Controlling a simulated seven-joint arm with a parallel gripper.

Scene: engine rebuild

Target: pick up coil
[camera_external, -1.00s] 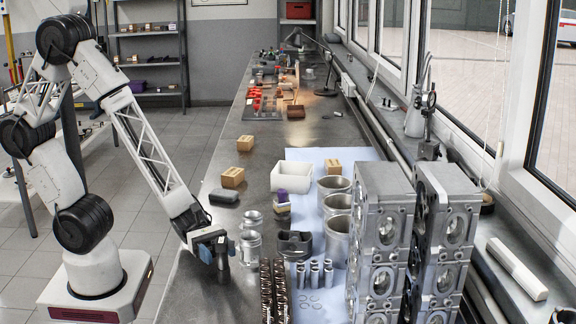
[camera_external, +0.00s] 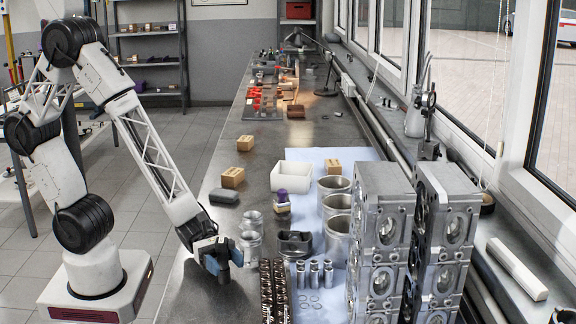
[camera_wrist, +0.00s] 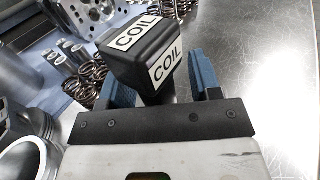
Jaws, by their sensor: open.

+ + + +

Given problem:
Leave out all pictures and extract exactly the lines from the line with "[camera_external, +0.00s]" through the end of the material.

Correct result:
[camera_external, +0.00s] 
[camera_wrist, +0.00s] 
Jaws, by their sensor: open.

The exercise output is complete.